Hebatnya, biodiesel yang dihasilkan GenOil kini telah diakui dan membawa para inovator muda itu meraih omzet Rp300 juta per bulan. Lebih dari itu, upaya GenOil telah turut membantu mengurangi emisi karbon penyebab perubahan iklim, mengurangi paparan limbah jelantah yang dibuang sembarangan, pun menangkal bahaya kesehatan akibat pemakaian jelantah.

GenOil berhasil menciptakan biodiesel hemat biaya namun berkualitas tinggi yang membantu nelayan Indonesia tak kesulitan lagi mendapat bahan bakar untuk melaut.

Menukil Good News from Indonesia, jauh sebelum GenOil berdiri pada tahun 2015, salah satu pencetusya yang bernama Andi Hilmy Mutawakkil punya keinginan membuat energi terbarukan dari minyak jelantah.

Mimpi laki-laki kelahiran Maros yang juga lulusan Jurusan Antropologi di Universitas Negeri Makassar itu didukung fakta bahwa pembuangan minyak jelantah oleh warga justru menimbulkan beragam masalah. Jelantah yang dibuang ke badan air akan menyumbat saluran air atau got, dan yang dibuang ke tanah mampu mencemari lingkungan.

Sejumlah riset yang dilakukan GenOil menemukan secara total ada lebih dari 17 ton minyak bekas pakai yang keluar setiap harinya dari hotel, restoran, dan rumah tangga di wilayah Makassar. Menurut GenOil, setiap satu dari sekitar 300 ribu rumah tangga menghasilkan minimal 250 ml jelantah, dengan total 60 ribu liter per hari.

Lebih parah, hasil penelitian di tempat-tempat wisata dan kuliner menunjukkan dari 111 hotel, untuk sarapan saja bisa menghasilkan 20 liter jelantah per hari. Jika ditambah pabrik mi dan restoran, estimasi mencapai 17 ton minyak bekas setiap hari. Jumlah sebesar itu belum termasuk pabrik lain dan industri kuliner skala kecil.

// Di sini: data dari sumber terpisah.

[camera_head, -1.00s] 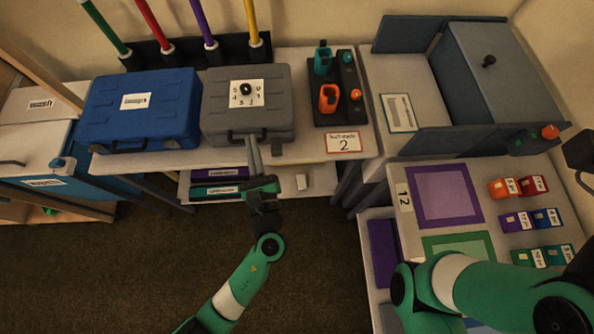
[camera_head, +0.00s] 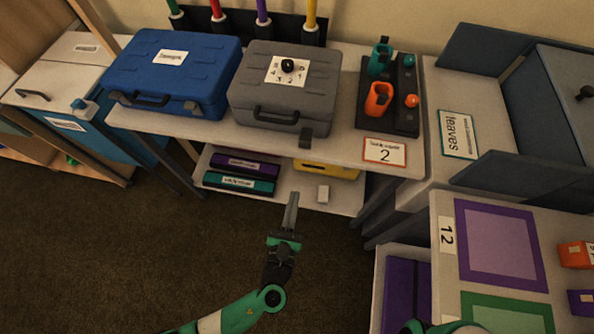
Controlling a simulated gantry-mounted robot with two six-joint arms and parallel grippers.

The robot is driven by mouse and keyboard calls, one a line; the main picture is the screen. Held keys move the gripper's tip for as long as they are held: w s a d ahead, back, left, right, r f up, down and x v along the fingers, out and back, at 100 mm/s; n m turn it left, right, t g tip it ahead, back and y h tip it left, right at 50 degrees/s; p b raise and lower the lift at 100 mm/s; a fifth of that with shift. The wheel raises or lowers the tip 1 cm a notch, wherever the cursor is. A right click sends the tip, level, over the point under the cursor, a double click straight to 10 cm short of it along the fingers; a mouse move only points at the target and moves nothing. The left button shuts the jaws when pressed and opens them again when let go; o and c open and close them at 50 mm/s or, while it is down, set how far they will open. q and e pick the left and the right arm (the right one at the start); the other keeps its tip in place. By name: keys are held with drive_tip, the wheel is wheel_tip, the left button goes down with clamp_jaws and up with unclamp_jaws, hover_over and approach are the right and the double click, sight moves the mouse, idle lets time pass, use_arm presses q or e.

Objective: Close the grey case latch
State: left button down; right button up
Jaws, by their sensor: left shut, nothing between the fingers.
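The grey case (camera_head: 320,92) stands on the table with its lid down, a dial on a white label (camera_head: 288,69) on top and a handle (camera_head: 276,117) on its front. A dark latch tab (camera_head: 306,138) sticks down at the front right of the case; I cannot tell how it is fastened. My left gripper (camera_head: 290,200) is shut and empty, pointing up the picture, below and apart from the case and latch. My right gripper is out of view.
A blue case (camera_head: 170,75) stands just left of the grey case. A dark holder (camera_head: 388,118) with orange and teal pieces and a "2" card (camera_head: 385,151) are to its right. Below, a shelf (camera_head: 290,186) holds binders and a white block (camera_head: 323,193). Floor around my left arm is clear.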

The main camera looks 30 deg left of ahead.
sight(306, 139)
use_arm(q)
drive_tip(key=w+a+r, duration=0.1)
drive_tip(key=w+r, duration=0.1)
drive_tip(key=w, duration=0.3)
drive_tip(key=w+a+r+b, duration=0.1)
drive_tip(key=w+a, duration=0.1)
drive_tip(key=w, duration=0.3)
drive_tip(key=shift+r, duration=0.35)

GenOil juga menemukan jelantah dalam jumlah banyak seperti dihasilkan restoran cepat saji biasanya dibuang begitu saja. Mirisnya lagi bila minyak jelantah diolah ulang dan dikonsumsi lagi. Mengonsumsi minyak jelantah dapat menyebabkan penyakit degeneratif seperti hipertensi, kanker, dan jantung.

Berderet fakta di atas mendorong GenOil membuat inovasi dengan mendaur ulang minyak jelantah. Cara kerja GenOil dalam menghasilkan 30 liter biodiesel dari 30 liter jelantah cukup sederhana.

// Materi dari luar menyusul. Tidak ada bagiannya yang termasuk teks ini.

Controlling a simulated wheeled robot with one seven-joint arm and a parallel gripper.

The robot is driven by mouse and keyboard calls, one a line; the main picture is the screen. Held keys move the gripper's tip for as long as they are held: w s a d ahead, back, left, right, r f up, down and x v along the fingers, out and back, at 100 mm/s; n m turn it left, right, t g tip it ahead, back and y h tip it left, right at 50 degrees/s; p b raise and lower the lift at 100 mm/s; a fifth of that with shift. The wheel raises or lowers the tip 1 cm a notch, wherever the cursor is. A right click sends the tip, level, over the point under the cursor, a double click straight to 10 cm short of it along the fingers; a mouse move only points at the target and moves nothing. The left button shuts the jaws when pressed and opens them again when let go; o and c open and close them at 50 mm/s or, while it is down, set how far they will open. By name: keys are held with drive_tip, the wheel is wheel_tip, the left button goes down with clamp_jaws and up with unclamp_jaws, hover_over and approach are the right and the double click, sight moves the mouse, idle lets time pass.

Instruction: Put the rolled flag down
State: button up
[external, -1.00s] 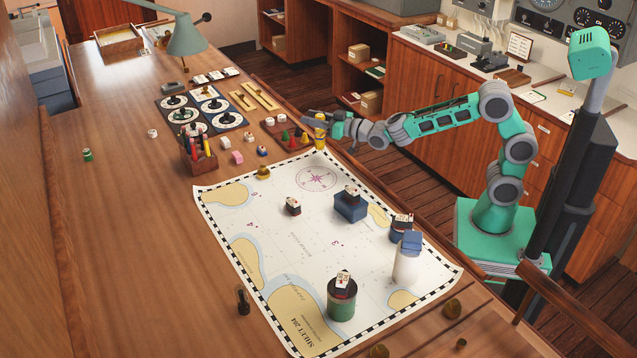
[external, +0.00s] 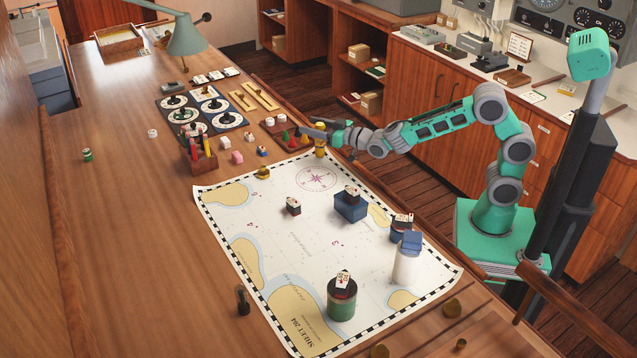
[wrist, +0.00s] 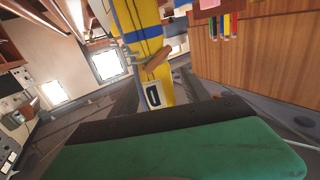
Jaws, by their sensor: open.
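The rolled flag (external: 320,153) is a small upright yellow roll at the table's right edge, between the tray of coloured cones and the chart's top corner. In the wrist view the flag (wrist: 147,35) is yellow with a blue band, a brown toggle and a blue-and-white patch. My gripper (external: 319,136) is at the flag's upper part, jaws open, with grey fingers on either side of it. The flag's base looks to be at table level; I cannot tell if it rests fully there. The fingers partly hide its top.
The cone tray (external: 276,138) is just left of the flag, and a pencil box (external: 199,160) is farther left. The table's left side is mostly clear.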

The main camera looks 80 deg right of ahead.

Pertama, jelantah disaring kasar dan disaring kembali hingga menjadi sangat halus menggunakan pompa. Untuk menguji tingkat keasaman, jelantah halus akan ditampung dan dipanaskan dalam reaktor.

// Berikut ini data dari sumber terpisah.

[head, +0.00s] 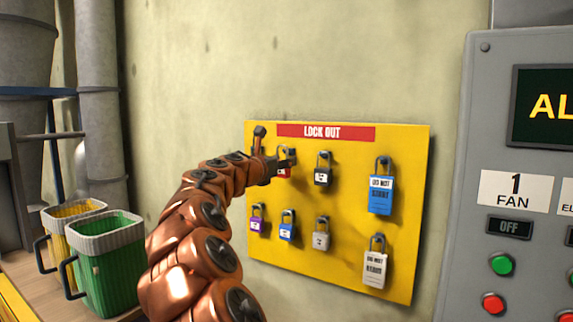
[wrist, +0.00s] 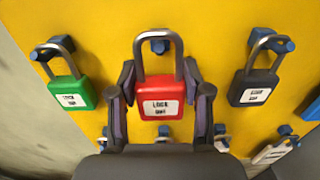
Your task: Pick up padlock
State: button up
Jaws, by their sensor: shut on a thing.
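The red padlock (wrist: 161,97) has a white "LOCK OUT" label and a grey shackle. It hangs upright in the wrist view, its shackle on a blue peg (wrist: 159,45) of the yellow board. My gripper (wrist: 160,76) has one finger on each side of the red body and is shut on it. In the head view my gripper (head: 272,166) is at the upper left of the lock out board (head: 340,243), and only part of the red padlock (head: 284,171) shows beside it.
In the wrist view a green padlock (wrist: 72,94) hangs left and a black one (wrist: 253,89) right. A blue tag padlock (head: 381,194) and several others hang on the board. A grey control panel (head: 480,130) stands right; green (head: 105,270) and yellow buckets (head: 72,212) stand left.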

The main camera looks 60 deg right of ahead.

Kemudian minyak tersebut dipindahkan pada separator yang mampu menghasilkan pendapatan biodiesel (90 persen) dan gliserol (10 persen), yang selanjutnya diumpan ke evaporator untuk menghilangkan zat pengotor dan menstabilkan Ph. Terakhir, biodiesel siap ditampung dan dipakai pada mesin diesel.

Setelah jatuh bangun yang panjang dengan percobaan yang berkali-kali gagal, GenOil yang berfokus pada bidang energi akhirnya berdiri dengan modal awal sekitar Rp 3,5 juta. Sayang, produksi biodiesel meleset jauh dari perkiraan awal.

Tak pantang menyerah, GenOil menyurvei wilayah Pelabuhan Paoetere Makassar. “Waktu itu saya ke pasar jalan-jalan. Lalu ada tiga hal yang menarik perhatian saya. Penjual gorengan, ikan yang dijual kadang tak ada, dan preman di pasar,” kata Hilmi dikutip Media Indonesia.

Lalu, terciptalah ide merekrut preman-preman sebagai agen pengumpul jelantah dengan untung sampai Rp2.000 per liter, untuk dijual pada nelayan.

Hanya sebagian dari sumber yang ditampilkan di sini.